A run of records:
[Start]

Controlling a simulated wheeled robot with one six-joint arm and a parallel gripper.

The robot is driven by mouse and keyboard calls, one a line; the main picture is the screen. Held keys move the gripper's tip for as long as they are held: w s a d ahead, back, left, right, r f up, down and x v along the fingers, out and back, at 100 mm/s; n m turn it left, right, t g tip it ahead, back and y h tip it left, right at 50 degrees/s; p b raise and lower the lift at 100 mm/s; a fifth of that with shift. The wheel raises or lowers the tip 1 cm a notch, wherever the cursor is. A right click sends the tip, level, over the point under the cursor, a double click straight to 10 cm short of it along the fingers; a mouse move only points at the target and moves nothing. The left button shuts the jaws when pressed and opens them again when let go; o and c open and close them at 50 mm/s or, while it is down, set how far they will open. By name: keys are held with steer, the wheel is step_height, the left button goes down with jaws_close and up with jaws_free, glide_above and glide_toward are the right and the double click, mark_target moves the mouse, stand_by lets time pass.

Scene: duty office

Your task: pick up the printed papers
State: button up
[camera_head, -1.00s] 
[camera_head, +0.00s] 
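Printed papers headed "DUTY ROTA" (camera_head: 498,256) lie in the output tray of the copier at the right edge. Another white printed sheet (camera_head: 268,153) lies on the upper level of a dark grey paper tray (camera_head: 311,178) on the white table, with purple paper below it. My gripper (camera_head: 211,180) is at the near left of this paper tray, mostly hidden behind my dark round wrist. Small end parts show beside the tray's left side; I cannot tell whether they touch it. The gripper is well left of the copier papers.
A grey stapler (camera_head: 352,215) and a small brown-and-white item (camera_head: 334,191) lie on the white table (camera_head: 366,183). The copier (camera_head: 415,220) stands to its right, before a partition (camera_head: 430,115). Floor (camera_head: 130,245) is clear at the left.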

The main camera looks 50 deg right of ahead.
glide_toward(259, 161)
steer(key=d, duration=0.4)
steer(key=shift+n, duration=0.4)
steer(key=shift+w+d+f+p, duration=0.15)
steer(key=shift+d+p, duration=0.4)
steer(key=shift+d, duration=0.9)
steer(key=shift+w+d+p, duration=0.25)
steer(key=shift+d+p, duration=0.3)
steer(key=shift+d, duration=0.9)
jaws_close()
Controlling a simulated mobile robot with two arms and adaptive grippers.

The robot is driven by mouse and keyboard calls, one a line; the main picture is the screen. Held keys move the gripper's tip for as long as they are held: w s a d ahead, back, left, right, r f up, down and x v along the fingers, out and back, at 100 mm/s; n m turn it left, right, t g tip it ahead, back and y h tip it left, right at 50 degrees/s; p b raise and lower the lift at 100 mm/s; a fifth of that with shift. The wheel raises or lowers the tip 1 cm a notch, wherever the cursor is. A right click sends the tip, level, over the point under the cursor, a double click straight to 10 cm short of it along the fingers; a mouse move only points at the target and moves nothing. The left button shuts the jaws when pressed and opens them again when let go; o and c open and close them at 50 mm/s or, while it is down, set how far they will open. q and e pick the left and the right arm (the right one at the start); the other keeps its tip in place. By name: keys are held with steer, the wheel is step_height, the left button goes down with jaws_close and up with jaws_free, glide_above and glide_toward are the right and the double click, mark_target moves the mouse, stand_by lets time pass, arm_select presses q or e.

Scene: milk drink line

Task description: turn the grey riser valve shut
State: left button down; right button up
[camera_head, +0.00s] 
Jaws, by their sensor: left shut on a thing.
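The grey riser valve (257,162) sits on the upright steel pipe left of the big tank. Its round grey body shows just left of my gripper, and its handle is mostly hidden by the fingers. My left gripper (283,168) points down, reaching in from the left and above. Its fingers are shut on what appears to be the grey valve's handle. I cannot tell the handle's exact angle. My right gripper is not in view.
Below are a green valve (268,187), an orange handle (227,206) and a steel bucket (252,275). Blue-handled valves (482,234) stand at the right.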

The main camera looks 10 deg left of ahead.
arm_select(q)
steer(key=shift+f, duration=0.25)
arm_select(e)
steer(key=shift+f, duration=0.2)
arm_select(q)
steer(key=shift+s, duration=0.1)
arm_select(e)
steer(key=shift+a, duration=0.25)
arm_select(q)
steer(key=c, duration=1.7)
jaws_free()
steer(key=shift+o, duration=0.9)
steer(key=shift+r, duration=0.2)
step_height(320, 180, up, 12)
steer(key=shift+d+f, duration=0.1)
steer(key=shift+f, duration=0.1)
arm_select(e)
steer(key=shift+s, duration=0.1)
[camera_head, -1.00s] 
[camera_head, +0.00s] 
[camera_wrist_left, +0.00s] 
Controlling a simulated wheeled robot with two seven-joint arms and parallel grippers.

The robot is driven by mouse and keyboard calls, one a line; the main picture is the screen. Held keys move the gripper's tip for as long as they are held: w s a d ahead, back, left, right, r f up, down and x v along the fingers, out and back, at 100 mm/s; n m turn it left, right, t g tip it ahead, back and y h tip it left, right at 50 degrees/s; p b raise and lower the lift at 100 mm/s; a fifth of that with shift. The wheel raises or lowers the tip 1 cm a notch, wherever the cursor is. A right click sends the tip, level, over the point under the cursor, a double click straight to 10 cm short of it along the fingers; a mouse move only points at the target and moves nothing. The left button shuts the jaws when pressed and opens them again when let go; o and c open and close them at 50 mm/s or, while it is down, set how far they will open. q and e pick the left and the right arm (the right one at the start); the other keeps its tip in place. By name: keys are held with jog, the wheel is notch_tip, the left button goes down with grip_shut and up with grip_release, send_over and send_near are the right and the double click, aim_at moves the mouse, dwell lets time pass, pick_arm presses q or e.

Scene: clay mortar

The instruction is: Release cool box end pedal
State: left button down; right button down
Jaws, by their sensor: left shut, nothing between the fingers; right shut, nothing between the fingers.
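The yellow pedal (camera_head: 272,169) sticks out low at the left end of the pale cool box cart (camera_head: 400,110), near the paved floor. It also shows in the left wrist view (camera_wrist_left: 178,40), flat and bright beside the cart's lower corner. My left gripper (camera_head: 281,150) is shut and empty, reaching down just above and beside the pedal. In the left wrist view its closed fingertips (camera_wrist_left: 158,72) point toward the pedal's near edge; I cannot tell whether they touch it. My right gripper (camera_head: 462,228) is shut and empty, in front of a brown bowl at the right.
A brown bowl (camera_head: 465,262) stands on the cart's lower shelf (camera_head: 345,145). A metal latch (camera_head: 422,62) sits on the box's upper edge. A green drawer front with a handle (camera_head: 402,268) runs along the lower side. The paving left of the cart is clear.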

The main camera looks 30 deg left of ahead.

[End]

■ **Requirement**: Show every line from the listing above in which the string "Scene" appears.

■ **Response to the task**:
Scene: duty office
Scene: milk drink line
Scene: clay mortar

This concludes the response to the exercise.